Dans l’école rurale, la lecture attentive, souvent répétée, souvent commentée, toujours reprise, des textes du Nouveau Testament où il est question de la vie rurale, pourrait faire beaucoup pour rendre à la vie des champs la poésie perdue. Si d’une part toute la vie spirituelle de l’âme, d’autre part toutes les connaissances scientifiques concernant l’univers matériel, sont orientées vers l’acte du travail, le travail tient sa juste place dans la pensée d’un homme. Au lieu d’être une espèce de prison, il est un contact avec ce monde et l’autre.

Pourquoi, par exemple, un paysan en train de semer n’aurait-il pas présentes au fond de sa pensée, sans paroles même intérieures, d’une part quelques comparaisons du Christ : « Si le grain ne meurt… », « La semence est la parole de Dieu… », « Le grain de sénevé est la plus petite des graines… », d’autre part le double mécanisme de la croissance : celui par lequel la graine, en se consommant elle-même et avec l’aide des bactéries, arrive à la surface du sol ; celui par lequel l’énergie solaire descend dans la lumière, et, captée par le vert de la tige, remonte dans un mouvement ascendant irrésistible.
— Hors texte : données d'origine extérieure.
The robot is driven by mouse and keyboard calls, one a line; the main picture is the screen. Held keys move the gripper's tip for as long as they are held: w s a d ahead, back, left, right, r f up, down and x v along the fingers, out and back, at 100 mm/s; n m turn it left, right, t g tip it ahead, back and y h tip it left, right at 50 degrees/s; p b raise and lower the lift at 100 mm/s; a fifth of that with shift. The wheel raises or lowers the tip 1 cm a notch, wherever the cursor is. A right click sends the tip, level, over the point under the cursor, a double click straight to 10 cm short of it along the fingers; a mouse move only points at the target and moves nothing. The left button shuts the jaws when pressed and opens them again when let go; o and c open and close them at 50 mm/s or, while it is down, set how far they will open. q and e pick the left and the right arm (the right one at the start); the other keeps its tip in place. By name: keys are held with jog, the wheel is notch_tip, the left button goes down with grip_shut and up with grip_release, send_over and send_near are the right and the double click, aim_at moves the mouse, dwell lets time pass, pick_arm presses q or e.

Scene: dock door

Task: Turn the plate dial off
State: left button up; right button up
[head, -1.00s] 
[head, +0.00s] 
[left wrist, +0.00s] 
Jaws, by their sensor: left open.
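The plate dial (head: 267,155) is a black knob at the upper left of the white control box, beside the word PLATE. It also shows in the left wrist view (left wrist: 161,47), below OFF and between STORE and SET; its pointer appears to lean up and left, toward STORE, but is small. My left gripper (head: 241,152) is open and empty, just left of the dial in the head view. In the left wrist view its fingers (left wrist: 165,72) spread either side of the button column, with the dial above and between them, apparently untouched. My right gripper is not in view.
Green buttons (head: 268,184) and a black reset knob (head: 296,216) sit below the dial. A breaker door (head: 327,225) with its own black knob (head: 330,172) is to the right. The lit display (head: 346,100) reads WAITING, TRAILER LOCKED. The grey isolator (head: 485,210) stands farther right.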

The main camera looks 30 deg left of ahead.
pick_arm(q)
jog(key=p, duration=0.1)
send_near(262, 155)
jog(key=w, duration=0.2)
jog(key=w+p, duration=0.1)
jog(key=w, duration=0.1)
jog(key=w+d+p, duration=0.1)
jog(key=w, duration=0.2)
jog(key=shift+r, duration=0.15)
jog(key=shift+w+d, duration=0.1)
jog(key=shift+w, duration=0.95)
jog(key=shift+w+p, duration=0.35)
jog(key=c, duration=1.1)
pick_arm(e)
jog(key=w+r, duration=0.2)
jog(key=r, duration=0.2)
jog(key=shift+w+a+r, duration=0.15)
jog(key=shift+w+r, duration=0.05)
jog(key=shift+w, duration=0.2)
L’analogie qui fait des mécanismes d’ici-bas un miroir des mécanismes surnaturels, si l’on peut employer cette expression, devient alors éclatante, et la fatigue du travail, selon le mot populaire, la fait entrer dans le corps. La peine toujours plus ou moins liée à l’effort du travail devient la douleur qui fait pénétrer au centre même de l’être humain la beauté du monde.